L’industrie doit trouver un nouveau rythme publicitaire

Matteo Butera

S’il est vrai que les diamants trouvent leur justification dans les émotions, plutôt que dans la nécessité, rien d’étonnant à ce que le marketing soit deux fois plus important que pour d’autres marchandises. [:]Aujourd’hui, les campagnes publicitaires servent deux objectifs distincts : convaincre les clients de préférer les diamants à d’autres produits de luxe, puis les convaincre de choisir une marque spécifique. Dans le temps, les choses étaient bien plus simples : la De Beers investissait lourdement dans la publicité générique.

En 1938, Harry Oppenheimer chargeait l’agence publicitaire N. W. Ayer & Son de créer une campagne marketing pour stimuler les ventes de diamants en Amérique du Nord. Cet événement est considéré aujourd’hui comme l’un des éléments fondateurs de l’industrie. Quelques années plus tard, Ayer & Son lançait le slogan emblématique « A diamond is forever »1. Soixante ans plus tard, il symbolise toujours l’amour éternel.

Au cours des années qui ont suivi, la De Beers a souvent financé de la publicité générique. Dès que les ventes de diamants perdaient du terrain face aux autres produits de luxe, elle passait à l’action pour stimuler les ventes grâce à la publicité. La stratégie était efficace, mais de plus en plus onéreuse : en 2002, la De Beers a décidé de consacrer la somme colossale de 200 millions de dollars par an pour lutter contre la baisse des prix.

Or, de nouveaux concurrents sont apparus dans l’industrie et la De Beers a décidé de mettre un terme à ses campagnes génériques pour se consacrer à sa propre marque. Elle a ainsi transféré ses fonds au profit des marques Forevermark et De Beers Diamond Jewellery.

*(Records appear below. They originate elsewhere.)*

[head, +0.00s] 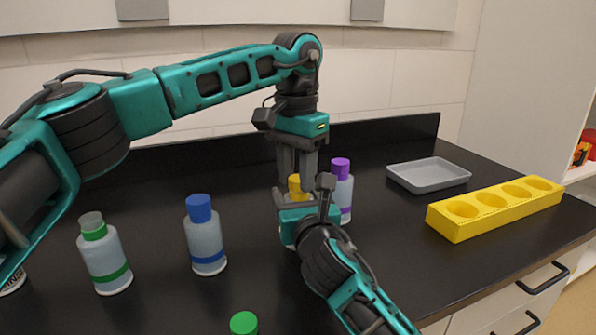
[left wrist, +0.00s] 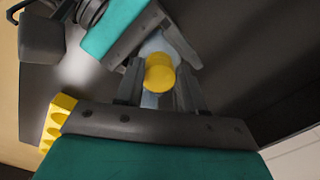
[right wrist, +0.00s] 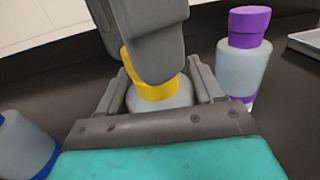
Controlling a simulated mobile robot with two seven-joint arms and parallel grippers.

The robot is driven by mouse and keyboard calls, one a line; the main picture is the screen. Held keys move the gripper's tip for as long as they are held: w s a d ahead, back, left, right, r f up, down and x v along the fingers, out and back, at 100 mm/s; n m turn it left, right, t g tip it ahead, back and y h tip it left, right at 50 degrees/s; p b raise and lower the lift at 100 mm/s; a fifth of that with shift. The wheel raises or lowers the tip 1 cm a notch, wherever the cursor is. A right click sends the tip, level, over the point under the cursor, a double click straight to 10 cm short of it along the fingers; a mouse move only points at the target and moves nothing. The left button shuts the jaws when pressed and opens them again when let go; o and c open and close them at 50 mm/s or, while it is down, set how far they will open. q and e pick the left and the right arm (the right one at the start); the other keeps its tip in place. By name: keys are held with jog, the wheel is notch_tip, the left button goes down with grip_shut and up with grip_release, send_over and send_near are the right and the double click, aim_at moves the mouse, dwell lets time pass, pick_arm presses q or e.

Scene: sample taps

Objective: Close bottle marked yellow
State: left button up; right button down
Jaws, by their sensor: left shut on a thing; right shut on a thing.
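The bottle marked yellow (right wrist: 160,98) is translucent with a yellow cap (left wrist: 160,74). It stands upright at the middle of the counter, largely hidden in the head view by my grippers. My left gripper (head: 296,180) comes down from above and is shut on the yellow cap, one finger on each side. My right gripper (right wrist: 160,88) is shut on the bottle's body below the cap. The cap sits over the bottle's top; I cannot tell how tightly.
A purple-capped bottle (head: 341,190) stands close behind to the right. A blue-capped bottle (head: 206,240) and a green-marked bottle (head: 106,260) stand left. A green cap (head: 243,323) shows at the front edge. A grey tray (head: 428,174) and yellow rack (head: 460,227) are at right.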

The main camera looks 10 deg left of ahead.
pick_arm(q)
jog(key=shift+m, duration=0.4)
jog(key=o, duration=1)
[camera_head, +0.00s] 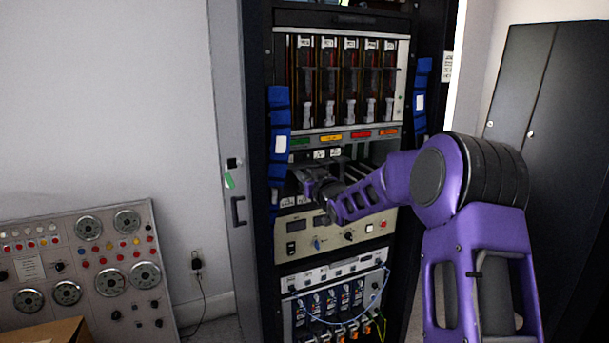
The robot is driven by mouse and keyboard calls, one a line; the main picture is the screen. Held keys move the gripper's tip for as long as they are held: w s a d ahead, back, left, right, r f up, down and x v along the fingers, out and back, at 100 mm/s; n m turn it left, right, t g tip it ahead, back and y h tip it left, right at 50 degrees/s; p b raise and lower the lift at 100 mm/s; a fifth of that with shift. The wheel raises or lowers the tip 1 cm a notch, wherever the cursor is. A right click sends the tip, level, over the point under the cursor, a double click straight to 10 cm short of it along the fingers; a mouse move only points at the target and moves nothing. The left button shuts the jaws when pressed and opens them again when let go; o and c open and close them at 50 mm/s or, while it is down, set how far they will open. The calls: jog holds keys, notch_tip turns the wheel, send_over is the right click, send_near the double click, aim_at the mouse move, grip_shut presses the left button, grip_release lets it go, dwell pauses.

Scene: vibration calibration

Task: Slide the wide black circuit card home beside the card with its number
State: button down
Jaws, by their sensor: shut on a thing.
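My gripper (308,180) is at the left part of an open bay in the middle of the equipment rack. It is shut on a thing that looks like the wide black circuit card, but my wrist and the dark bay hide most of it. I cannot tell how far the card is in its slot. Pale guide rails (366,171) show in the bay to the right of my gripper. Small white number labels (320,154) sit along the bay's upper edge, and more labels (287,202) sit below at the left. The numbers are too small to read.
Above the bay, coloured labels (331,138) run under a row of upright modules (350,80). A beige knob panel (335,232) lies below. Blue bundles (279,135) flank the rack. An open grey door (238,210) stands left. A gauge console (85,265) stands at far left.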

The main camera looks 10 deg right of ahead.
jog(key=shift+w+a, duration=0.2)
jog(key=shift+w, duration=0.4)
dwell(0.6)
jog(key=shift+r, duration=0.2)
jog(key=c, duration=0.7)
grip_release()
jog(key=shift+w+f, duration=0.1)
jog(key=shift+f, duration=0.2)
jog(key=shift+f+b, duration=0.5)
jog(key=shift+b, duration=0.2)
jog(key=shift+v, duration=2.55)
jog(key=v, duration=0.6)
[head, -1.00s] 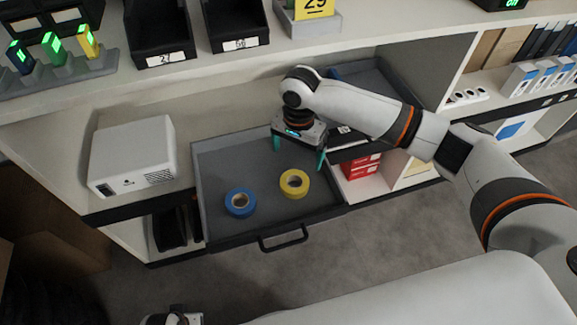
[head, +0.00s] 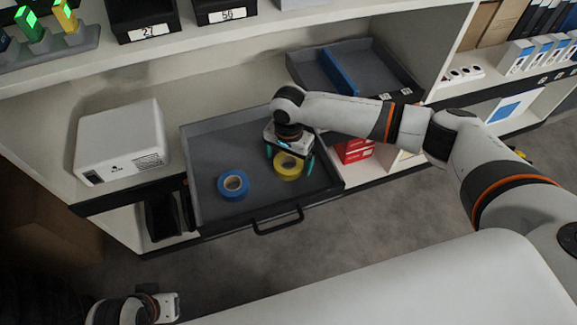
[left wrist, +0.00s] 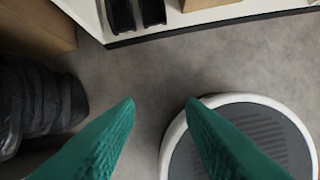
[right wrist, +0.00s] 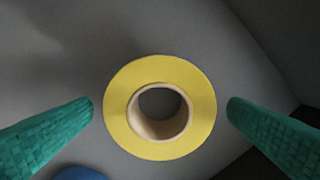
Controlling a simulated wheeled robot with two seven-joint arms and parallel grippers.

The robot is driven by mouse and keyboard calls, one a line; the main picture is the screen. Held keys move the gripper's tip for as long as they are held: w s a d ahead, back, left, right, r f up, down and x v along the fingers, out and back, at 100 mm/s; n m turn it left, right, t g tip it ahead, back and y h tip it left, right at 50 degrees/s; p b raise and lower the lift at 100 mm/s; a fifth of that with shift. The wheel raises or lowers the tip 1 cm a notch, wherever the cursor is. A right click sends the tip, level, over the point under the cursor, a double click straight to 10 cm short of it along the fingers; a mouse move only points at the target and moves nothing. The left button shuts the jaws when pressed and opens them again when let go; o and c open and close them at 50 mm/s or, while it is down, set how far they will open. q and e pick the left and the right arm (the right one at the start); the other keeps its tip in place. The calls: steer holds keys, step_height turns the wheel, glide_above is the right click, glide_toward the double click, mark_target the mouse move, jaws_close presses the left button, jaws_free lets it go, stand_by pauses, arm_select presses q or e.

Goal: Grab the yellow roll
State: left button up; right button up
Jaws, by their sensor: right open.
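The yellow roll (head: 288,168) lies flat in the open grey drawer, right of the blue roll (head: 233,184). My right gripper (head: 290,163) is over the yellow roll, with one green finger on each side of it. In the right wrist view the yellow roll (right wrist: 160,75) sits between the two open fingers, with a gap on both sides. The gripper's body hides part of the roll in the head view. My left gripper (left wrist: 160,103) is open and empty above the floor.
The drawer (head: 215,215) has raised walls and a black front handle (head: 278,222). A white box-shaped device (head: 122,145) stands on the shelf to its left. A second grey tray (head: 385,75) with a blue divider is at the back right. The blue roll's edge shows in the right wrist view (right wrist: 80,173).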

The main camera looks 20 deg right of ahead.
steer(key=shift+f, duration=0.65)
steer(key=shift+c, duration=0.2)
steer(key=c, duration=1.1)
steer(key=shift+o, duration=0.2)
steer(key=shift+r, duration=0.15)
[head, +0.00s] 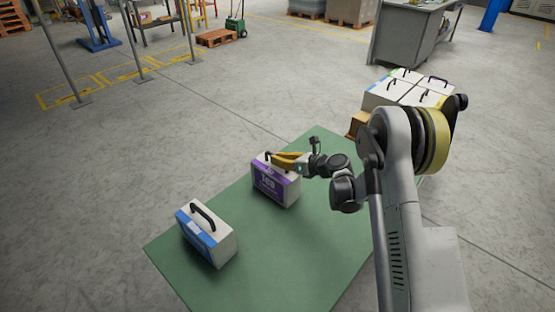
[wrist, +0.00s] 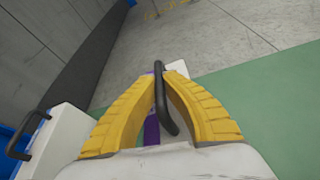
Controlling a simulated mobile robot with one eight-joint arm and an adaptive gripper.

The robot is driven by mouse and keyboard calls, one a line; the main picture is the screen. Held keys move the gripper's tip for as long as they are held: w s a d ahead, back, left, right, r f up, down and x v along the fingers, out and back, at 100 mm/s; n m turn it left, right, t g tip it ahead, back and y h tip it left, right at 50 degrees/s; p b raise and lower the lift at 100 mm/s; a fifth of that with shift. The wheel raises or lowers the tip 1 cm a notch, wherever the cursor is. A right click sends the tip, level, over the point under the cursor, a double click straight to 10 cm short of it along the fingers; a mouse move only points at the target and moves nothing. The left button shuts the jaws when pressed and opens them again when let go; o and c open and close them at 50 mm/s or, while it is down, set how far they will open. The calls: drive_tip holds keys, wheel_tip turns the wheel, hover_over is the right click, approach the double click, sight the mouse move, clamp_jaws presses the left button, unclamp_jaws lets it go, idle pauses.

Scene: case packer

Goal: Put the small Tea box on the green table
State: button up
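The small Tea box (head: 275,188) is white and purple with a black handle on top. It stands upright on the green table (head: 318,235), toward the far left edge, and appears to rest on the surface. My gripper (head: 274,157) is at its top, with yellow fingers on either side of the handle. In the wrist view, the black handle (wrist: 160,95) runs between the fingertips of my gripper (wrist: 161,76), which are closed in on it. Most of the box is hidden behind the fingers in that view.
A white and blue box (head: 207,235) with a black handle stands nearer on the table; it shows at left in the wrist view (wrist: 50,150). More handled boxes (head: 408,88) stand at the back right, behind my arm. The table's near right part is clear.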

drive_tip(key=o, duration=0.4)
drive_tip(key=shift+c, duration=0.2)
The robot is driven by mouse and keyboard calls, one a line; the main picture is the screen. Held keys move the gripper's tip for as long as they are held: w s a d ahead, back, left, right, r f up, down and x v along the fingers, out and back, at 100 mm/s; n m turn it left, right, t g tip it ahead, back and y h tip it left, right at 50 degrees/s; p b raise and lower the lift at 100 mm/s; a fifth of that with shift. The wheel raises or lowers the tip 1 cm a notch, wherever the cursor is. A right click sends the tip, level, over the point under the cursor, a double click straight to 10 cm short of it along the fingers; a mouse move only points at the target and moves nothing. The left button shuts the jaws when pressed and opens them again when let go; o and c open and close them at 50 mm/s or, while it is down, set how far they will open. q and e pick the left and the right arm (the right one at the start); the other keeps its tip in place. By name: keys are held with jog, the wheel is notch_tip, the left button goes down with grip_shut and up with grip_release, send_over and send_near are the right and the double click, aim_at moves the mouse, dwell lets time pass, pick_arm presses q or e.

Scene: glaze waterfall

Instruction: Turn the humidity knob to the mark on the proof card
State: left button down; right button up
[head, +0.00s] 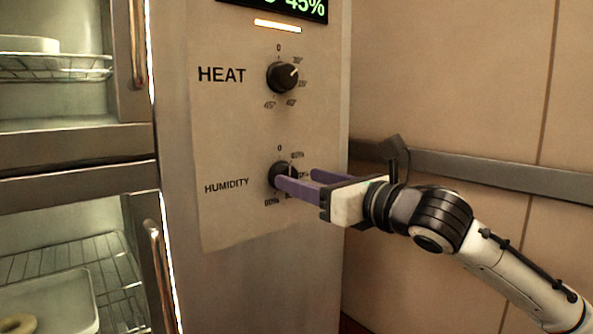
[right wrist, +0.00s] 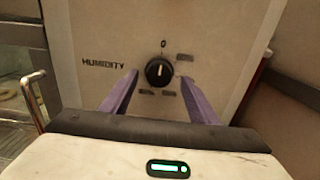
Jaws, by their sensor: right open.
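The black humidity knob (head: 277,174) sits on the pale control panel, below the heat knob. It also shows in the right wrist view (right wrist: 159,71), where its white pointer line stands nearly upright, close to the 0 mark. My right gripper (head: 295,178) is open, with its purple fingers reaching toward the panel at the knob. In the right wrist view the fingertips (right wrist: 160,78) stand to either side of the knob, with gaps between; I cannot tell how far they reach past its face. The fingers hide some of the dial marks. No proof card is in view. My left gripper is not in view.
The heat knob (head: 282,77) is above, with its pointer toward the upper right. A display (head: 285,6) at the top is cut off and shows 45%. Glass cabinet doors with metal handles (head: 159,275) stand at left. A grey rail (head: 480,170) runs along the right wall.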

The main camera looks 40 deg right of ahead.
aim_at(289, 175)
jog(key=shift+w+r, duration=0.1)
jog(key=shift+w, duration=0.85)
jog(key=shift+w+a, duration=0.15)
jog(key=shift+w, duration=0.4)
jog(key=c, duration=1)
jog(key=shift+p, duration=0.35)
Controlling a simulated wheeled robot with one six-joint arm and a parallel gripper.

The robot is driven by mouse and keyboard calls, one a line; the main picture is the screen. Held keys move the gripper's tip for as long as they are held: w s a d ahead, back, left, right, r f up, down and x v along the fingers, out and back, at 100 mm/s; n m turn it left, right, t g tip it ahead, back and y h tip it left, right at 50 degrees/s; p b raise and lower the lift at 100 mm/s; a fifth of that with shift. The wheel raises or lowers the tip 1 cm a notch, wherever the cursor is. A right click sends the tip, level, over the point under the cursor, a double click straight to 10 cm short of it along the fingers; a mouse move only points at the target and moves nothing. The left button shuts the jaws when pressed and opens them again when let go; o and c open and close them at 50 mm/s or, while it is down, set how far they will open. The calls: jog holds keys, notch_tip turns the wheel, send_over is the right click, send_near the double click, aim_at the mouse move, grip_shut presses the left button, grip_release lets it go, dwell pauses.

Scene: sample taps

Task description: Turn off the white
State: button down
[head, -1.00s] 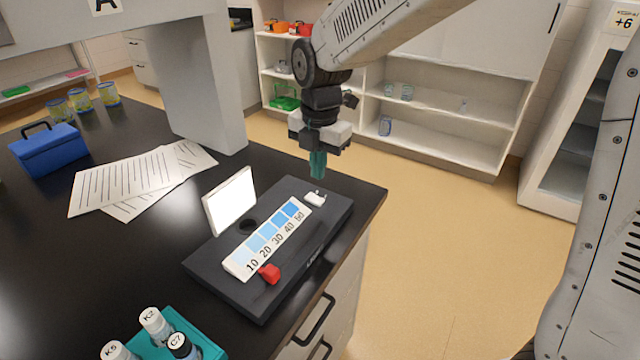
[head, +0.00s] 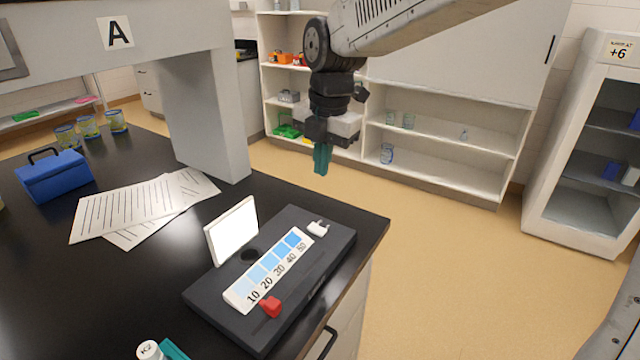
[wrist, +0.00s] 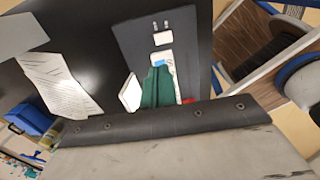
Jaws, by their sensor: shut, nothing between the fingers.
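A black device (head: 207,293) lies on the dark bench near its right edge. A small white block with short prongs (head: 318,228) sits at its far end; it also shows in the wrist view (wrist: 162,38). A bright white upright panel (head: 232,231) stands at the device's left side. A blue-shaded strip marked 10 to 50 (head: 268,269) lies along the top, with a red knob (head: 270,306) at its near end. My gripper (head: 321,172), with green fingers (wrist: 158,88), is shut and empty. It hangs in the air above and apart from the white block.
Printed sheets (head: 130,212), a blue toolbox (head: 55,176) and several jars (head: 88,127) are on the bench at left. A grey post (head: 205,115) rises behind the device. A white-capped bottle (head: 149,350) stands at the near edge. Floor (head: 440,260) at right is clear.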

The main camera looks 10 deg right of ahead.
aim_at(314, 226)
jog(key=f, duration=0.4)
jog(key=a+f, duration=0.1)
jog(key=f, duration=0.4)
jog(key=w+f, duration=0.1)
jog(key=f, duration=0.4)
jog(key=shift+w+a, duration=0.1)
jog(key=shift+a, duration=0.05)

Ce faisant, elle a déstabilisé l’industrie. Jusqu’alors, et depuis cent ans, la publicité générique servait de pivot sur le marché. Personne n’a d’ailleurs réussi à estimer les conséquences de cette défection sur les ventes, en particulier à une époque où les bijoux en diamants étaient mis à mal par des produits de luxe concurrents.

La De Beers a toujours soutenu que l’industrie pouvait s’en sortir sans publicité générique. Dans un entretien publié l’an dernier sur Rapaport, Stephen Lussier prévoyait l’arrivée d’autres marques, qui rempliraient le vide laissé par la De Beers grâce à leur propre publicité. Il a également mis ces marques en garde : elles devaient « améliorer le pouvoir émotionnel du marketing sur lequel elles s’appuyaient. » M. Lussier avait raison aussi bien dans ses prévisions que dans les conditions qu’il y mettait.

En effet, le vide laissé par la disparition de la publicité générique n’a pas duré longtemps. Détaillants et joailliers – y compris la marque Forevermark de la DTC – se sont mis à chanter les louanges de leurs propres marchandises. Au cours de la saison dorée de trois mois, entre novembre et la Saint-Valentin, les joailliers investissent toujours de grosses sommes dans les campagnes publicitaires.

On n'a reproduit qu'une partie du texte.